__TASK TO COMPLETE__:
Check every line of the entries for "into", and copy the lines that hold it.

(Dataset items)
* begin *

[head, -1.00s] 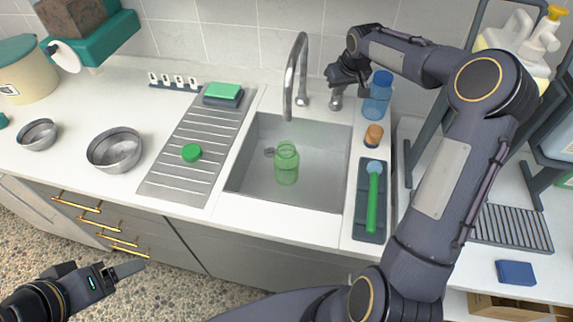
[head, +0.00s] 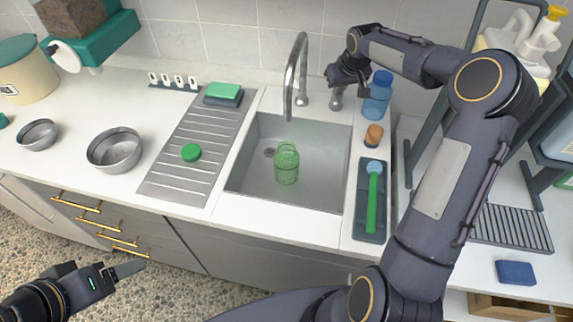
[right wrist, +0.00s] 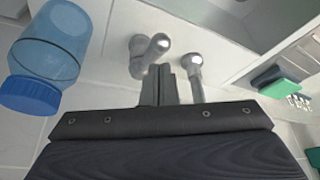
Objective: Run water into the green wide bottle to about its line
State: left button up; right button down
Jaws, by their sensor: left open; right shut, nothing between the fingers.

* end *
* begin *

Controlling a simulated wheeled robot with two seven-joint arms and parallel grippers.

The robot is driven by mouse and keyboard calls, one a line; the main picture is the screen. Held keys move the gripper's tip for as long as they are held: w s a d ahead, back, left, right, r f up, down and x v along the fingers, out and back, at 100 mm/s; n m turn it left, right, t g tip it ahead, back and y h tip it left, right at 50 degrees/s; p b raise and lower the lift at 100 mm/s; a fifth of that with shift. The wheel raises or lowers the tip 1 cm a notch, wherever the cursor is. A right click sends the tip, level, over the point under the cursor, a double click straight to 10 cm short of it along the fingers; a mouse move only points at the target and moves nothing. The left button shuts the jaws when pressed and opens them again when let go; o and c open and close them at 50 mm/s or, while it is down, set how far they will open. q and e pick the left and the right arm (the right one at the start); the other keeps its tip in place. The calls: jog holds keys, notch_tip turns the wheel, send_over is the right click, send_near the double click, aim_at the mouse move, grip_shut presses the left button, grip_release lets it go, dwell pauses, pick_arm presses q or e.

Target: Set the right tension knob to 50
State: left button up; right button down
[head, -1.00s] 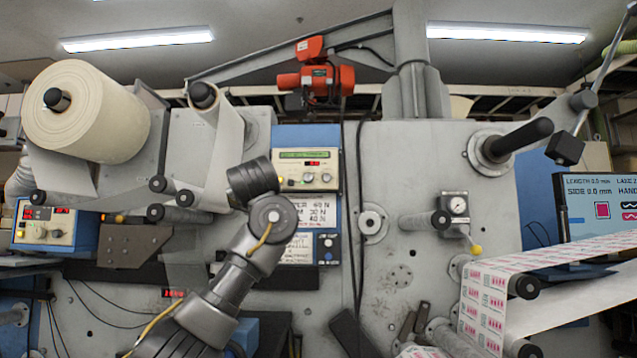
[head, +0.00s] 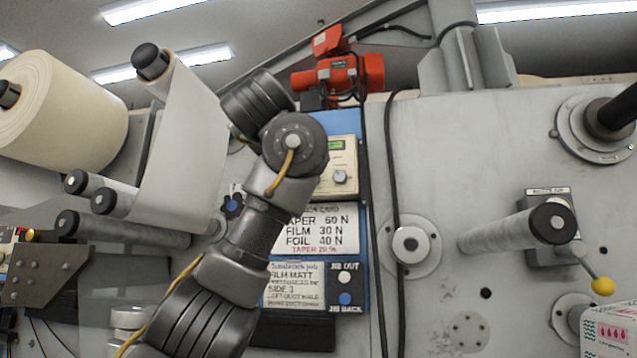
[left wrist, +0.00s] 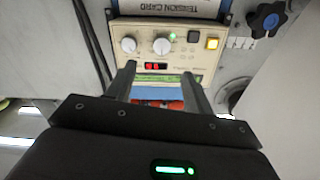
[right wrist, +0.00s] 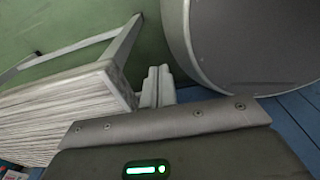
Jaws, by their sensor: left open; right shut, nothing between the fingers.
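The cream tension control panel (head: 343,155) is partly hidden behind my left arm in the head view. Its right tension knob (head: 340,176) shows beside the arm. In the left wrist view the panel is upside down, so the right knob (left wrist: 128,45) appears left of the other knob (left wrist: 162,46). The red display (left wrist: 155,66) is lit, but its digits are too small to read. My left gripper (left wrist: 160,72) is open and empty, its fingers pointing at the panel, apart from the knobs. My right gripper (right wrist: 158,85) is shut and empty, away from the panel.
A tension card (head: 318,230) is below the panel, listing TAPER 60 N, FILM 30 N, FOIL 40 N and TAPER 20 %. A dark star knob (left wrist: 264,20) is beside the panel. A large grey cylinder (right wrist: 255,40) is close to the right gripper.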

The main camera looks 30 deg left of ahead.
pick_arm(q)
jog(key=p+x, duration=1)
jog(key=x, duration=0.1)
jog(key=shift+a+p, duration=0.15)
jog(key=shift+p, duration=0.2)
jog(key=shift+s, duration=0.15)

* end *
* begin *

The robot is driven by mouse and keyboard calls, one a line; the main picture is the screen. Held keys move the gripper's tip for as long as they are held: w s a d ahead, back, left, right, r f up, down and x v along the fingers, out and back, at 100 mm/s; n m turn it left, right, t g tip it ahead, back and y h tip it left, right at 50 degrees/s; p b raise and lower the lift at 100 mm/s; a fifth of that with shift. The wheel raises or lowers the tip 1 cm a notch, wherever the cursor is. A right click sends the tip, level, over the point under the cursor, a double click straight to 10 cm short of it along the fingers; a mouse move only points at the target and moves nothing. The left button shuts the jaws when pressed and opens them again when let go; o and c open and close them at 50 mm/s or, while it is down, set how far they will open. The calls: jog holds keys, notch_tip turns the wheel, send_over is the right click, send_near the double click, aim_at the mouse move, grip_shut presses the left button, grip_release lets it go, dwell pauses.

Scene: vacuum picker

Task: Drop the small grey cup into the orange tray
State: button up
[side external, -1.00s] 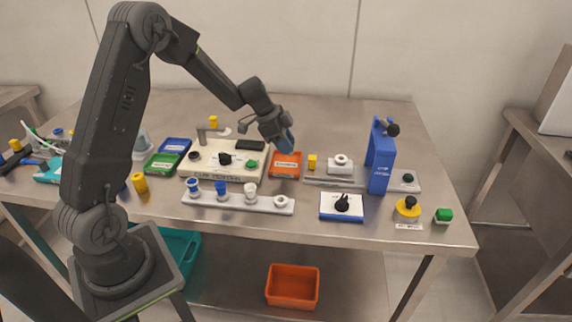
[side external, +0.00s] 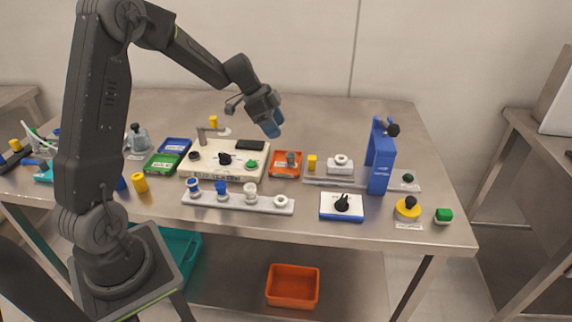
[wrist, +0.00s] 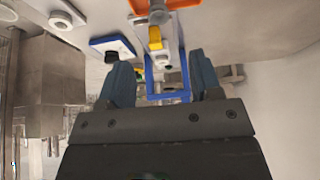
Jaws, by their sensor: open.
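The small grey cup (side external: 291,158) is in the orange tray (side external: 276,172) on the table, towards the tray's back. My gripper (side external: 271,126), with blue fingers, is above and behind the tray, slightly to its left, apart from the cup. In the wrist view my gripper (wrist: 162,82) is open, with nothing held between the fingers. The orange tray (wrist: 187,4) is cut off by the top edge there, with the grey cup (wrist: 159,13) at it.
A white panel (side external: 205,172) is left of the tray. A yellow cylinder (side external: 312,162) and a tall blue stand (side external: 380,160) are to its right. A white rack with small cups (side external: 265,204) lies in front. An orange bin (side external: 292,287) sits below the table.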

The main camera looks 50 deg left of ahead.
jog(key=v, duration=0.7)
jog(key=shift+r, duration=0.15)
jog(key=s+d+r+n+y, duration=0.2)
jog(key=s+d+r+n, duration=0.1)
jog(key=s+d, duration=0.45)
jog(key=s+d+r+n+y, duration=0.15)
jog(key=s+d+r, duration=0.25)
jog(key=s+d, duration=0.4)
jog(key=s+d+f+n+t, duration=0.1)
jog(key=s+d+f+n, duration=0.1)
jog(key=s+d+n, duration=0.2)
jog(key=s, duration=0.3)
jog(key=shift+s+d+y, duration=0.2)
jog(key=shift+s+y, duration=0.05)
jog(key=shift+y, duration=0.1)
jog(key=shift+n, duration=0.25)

* end *

__RESULT BELOW__:
Objective: Run water into the green wide bottle to about its line
Task: Drop the small grey cup into the orange tray

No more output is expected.